Venezuela pushes out small gold miners as Maduro seeks more revenue

Venezuela pushes out small gold miners as Maduro seeks more revenue

Photo: William Urdaneta – Reuters

 

In Venezuela’s El Callao mining region, countless small, artisanal miners that once sold gold to the government have left the area in the last year because accessible local supplies are depleted and President Nicolás Maduro has been striking deals with bigger miners, seeking more production and more revenue for the treasury.

By Reuters –   and 

Sep 12, 2022

Nationalizations in 2011 pushed out private miners and gold production stagnated. Now, Maduro wants to ramp up production by building “strategic alliances” with select private companies, a dozen sources told Reuters. These partnerships are forcing out informal miners in places like El Callao, in the country’s south, businessmen, government officials and miners said.





“They are looking to have more gold. It is what the state has (always) wanted,” said Alexis Chauran, director of an association of gold millers in La Ramona in eastern Venezuela, near the Brazilian border.

The government has granted 12 private companies permissions to build 30 processing plants, which use sophisticated equipment to extract gold-bearing sand from nearby mines, sources said. Most are already up and running.

The move came after the cash-strapped government was forced to sell off some of its existing central bank gold reserves while crude exports were squeezed by U.S. sanctions and Venezuela’s oil production dropped.

The bank’s gold bar reserves have fallen by 60 tonnes in four years.

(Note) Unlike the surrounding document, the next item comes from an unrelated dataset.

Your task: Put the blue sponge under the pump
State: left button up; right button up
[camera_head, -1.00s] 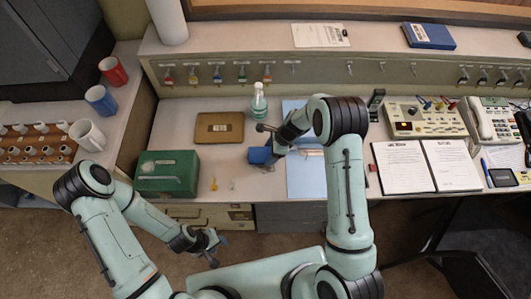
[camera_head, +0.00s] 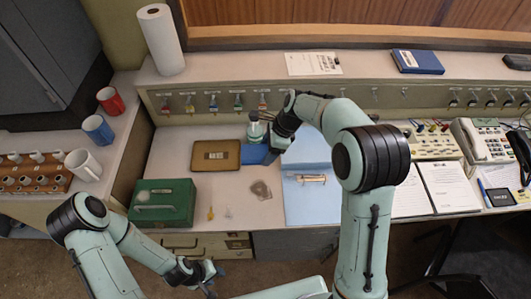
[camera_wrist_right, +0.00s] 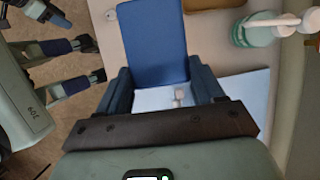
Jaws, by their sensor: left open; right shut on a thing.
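The blue sponge (camera_head: 253,155) is a flat blue block; it also shows between my right fingers in the right wrist view (camera_wrist_right: 157,45). My right gripper (camera_head: 272,152) is shut on its near end. The pump (camera_head: 256,131) is a greenish bottle just behind the sponge in the head view, its top partly hidden by my right arm. In the right wrist view the pump (camera_wrist_right: 258,32) stands apart, right of the sponge. I cannot tell whether the sponge touches the desk. My left gripper (camera_head: 208,278) is open and empty, in front of the desk edge.
A brown tray (camera_head: 216,167) lies left of the sponge. A grey patch (camera_head: 261,190) marks the desk in front. A green box (camera_head: 163,213), a yellow-tagged key (camera_head: 210,213) and a blue folder (camera_head: 312,207) lie nearby. The shelf front (camera_head: 230,104) with hooks rises behind.

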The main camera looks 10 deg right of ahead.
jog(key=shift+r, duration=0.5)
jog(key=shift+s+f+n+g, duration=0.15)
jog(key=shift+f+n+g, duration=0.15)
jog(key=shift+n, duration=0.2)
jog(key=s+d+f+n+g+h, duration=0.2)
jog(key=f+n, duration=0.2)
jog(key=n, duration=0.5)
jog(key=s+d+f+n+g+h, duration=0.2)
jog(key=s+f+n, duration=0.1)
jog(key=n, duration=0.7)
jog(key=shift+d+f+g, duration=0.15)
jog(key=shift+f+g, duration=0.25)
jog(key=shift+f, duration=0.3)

Reserves, equivalent to 73 tonnes or $4.33 billion, are at their lowest in five decades, according to data on the bank’s website.

The latest government budget estimated income from gold royalties this year equivalent to $232 million, 70 times higher than 2021 gold projections yet far behind oil revenues.

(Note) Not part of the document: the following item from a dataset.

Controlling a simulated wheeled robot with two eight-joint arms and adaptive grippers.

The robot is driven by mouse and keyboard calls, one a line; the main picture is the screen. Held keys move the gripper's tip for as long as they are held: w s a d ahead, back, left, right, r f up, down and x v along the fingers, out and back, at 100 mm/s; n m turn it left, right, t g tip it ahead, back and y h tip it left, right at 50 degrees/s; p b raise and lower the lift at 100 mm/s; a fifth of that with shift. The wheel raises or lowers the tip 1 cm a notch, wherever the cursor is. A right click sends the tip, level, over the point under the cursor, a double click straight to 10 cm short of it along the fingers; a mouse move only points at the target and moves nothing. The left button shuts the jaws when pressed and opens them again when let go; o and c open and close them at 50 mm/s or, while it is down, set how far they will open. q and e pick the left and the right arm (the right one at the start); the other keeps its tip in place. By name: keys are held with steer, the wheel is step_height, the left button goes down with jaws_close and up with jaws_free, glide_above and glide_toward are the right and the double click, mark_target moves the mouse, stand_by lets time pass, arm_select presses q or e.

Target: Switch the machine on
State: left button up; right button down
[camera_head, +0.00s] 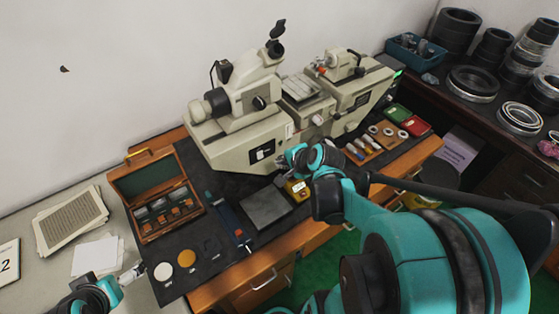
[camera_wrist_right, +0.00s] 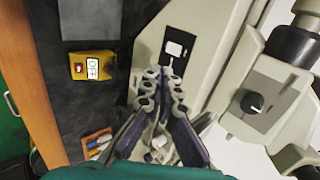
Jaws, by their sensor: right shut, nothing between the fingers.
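The beige machine (camera_head: 232,143) with a microscope head stands on the dark mat. A black switch panel (camera_head: 262,152) with a white part is on its front face; it also shows in the right wrist view (camera_wrist_right: 174,47). A small yellow box (camera_head: 298,189) lies on the mat in front of the machine; in the right wrist view this box (camera_wrist_right: 92,66) bears a white OFF label. My right gripper (camera_head: 284,163) is shut and empty, close to the panel; whether it touches cannot be told. My left gripper (camera_head: 133,273) is at the lower left, its jaws unclear.
An open wooden case (camera_head: 157,195) and a dark flat plate (camera_head: 267,209) lie on the mat. Small parts on a wooden tray (camera_head: 372,143) lie right of my right gripper. Bearing rings (camera_head: 473,83) fill the right shelf. Papers (camera_head: 70,217) lie at left.

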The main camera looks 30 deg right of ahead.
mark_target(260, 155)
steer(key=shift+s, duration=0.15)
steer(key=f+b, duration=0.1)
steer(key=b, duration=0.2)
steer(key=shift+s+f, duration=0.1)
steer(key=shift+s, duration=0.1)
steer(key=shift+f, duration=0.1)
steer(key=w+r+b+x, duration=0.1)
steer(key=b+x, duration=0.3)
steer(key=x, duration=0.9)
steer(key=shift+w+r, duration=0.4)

Still, many of the new plants are failing to process serious quantities of gold, according to several sources, because they depend on initial processing by small-scale millers.

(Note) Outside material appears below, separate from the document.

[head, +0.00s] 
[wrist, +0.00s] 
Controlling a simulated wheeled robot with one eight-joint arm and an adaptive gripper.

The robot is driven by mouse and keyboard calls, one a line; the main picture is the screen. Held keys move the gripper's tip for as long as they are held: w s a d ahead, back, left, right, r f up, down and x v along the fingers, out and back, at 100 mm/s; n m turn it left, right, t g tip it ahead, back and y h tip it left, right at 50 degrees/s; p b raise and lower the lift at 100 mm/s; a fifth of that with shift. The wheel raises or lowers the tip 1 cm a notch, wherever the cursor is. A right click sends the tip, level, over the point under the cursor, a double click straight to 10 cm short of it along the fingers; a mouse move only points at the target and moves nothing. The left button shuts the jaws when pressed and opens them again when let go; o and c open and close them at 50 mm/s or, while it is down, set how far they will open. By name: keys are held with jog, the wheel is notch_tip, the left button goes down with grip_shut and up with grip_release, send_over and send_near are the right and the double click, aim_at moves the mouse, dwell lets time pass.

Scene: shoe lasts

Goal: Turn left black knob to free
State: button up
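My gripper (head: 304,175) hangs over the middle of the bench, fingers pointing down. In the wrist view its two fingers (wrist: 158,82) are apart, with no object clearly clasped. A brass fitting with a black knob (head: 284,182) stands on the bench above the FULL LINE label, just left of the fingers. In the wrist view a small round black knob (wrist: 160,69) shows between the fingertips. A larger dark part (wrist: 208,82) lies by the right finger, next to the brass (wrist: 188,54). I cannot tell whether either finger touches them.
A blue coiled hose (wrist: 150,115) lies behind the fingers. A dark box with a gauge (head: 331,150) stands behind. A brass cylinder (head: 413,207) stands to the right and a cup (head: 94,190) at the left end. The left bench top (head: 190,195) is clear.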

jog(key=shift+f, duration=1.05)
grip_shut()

“The plants are monsters and many run out of material because there are few millers and only a few tonnes are processed,” said Vidal Garcia, owner of a mine in El Callao. “Before there were fewer plants and more miners.”

The mining and communications ministries and the state-owned Mining Corporation did not respond to requests for comment.

Authorities have not disclosed terms of the alliances or named companies involved.

‘FORCED OUT’

There is no official government data, but the World Gold Council estimated Venezuela’s 2021 gold mining production stood at just 35 tonnes. Most of this was from small “wildcat” miners, who often labor in dangerous conditions.

Maduro’s government bought gold from artisanal miners for years, selling it to allies for food and hard currency, a 2019 Reuters investigation revealed.